Forty years ago, Ellen Stewart was working as a successful clothing designer at Saks Fifth Avenue. Her brother wanted to direct a play but couldn’t find a space, so Stewart, in a move that would change not only her life but also the fabric of theater in New York, rented a basement on Second Avenue.
Stewart became quickly attuned to the restrictions of real estate improvements, and decided that the theater space would also be a café, since places that served food needed fewer permits. Work began, and so did gossip in the neighborhood; to the consternation of neighbors, a steady stream of handsome male models from Saks arrived to help with the renovation. After the police were summoned, Stewart explained just exactly what was happening, and the legend of LaMama was launched.
LaMama would eventually have four performing spaces, mounting 60 productions a year with artists from New York, around the country, and around the world. Ten years ago, as a recipient of the MacArthur Genius Grant, Stewart purchased a dilapidated, 700-year-old convent in the hills of Umbria. Eventually, it was restored and became a summer haven for artists.
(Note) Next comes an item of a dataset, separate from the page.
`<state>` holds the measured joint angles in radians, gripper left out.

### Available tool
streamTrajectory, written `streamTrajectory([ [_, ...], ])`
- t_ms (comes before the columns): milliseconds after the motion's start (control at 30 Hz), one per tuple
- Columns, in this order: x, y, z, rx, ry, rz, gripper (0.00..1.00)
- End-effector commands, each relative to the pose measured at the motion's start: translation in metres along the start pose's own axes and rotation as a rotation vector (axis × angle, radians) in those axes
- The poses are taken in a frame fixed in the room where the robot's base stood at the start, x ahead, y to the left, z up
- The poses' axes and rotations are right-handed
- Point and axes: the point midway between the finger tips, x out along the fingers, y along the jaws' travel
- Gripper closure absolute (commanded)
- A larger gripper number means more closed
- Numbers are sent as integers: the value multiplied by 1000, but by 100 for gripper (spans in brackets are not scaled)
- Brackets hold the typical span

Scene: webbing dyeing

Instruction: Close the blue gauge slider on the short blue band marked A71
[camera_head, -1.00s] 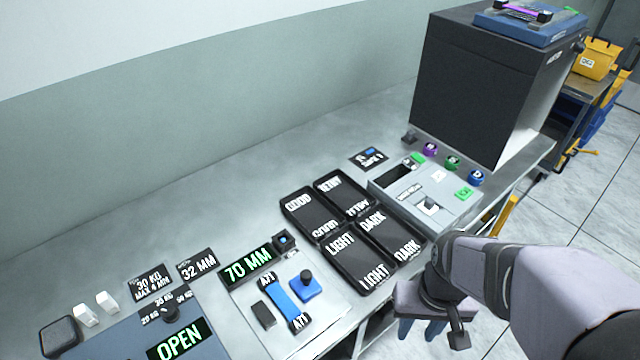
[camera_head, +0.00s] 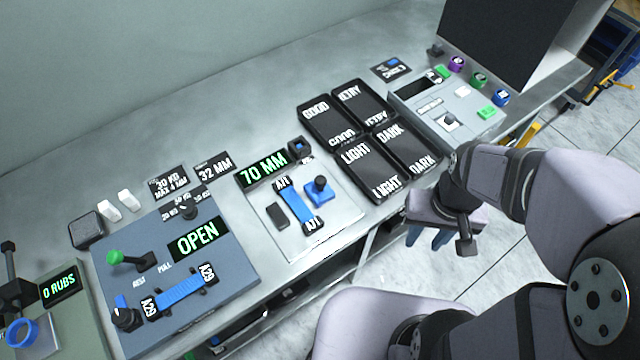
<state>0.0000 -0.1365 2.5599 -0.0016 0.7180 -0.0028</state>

LaMama Umbria International combines the spirits of Italy, New York and, most significantly, Ellen Stewart. Tucked away in the hills, surrounded by lush olive groves and vineyards, it personifies a European retreat: calm, casual, with a warm sense of community and a serious artistic atmosphere that will nurture creativity.
For two weeks this July, 22 theater artists will be housed, fed, nurtured, challenged–and removed from the usual atmosphere of competition–during a Directors’ Symposium at LaMama Umbria. David Diamond, a coordinator for the Symposium, described the residence and program in the same terms he described Stewart: extraordinary.
“Ellen is undaunted, charismatic, sensitive, intensely creative and fearless,” Diamond says. “She has a great sense of humor, a terrific sense of talent, and an amazing circle of people around her. Ellen is also one of the most non-discriminatory people I’ve ever known; she judges people as they are, without concern of gender, race or nationality.”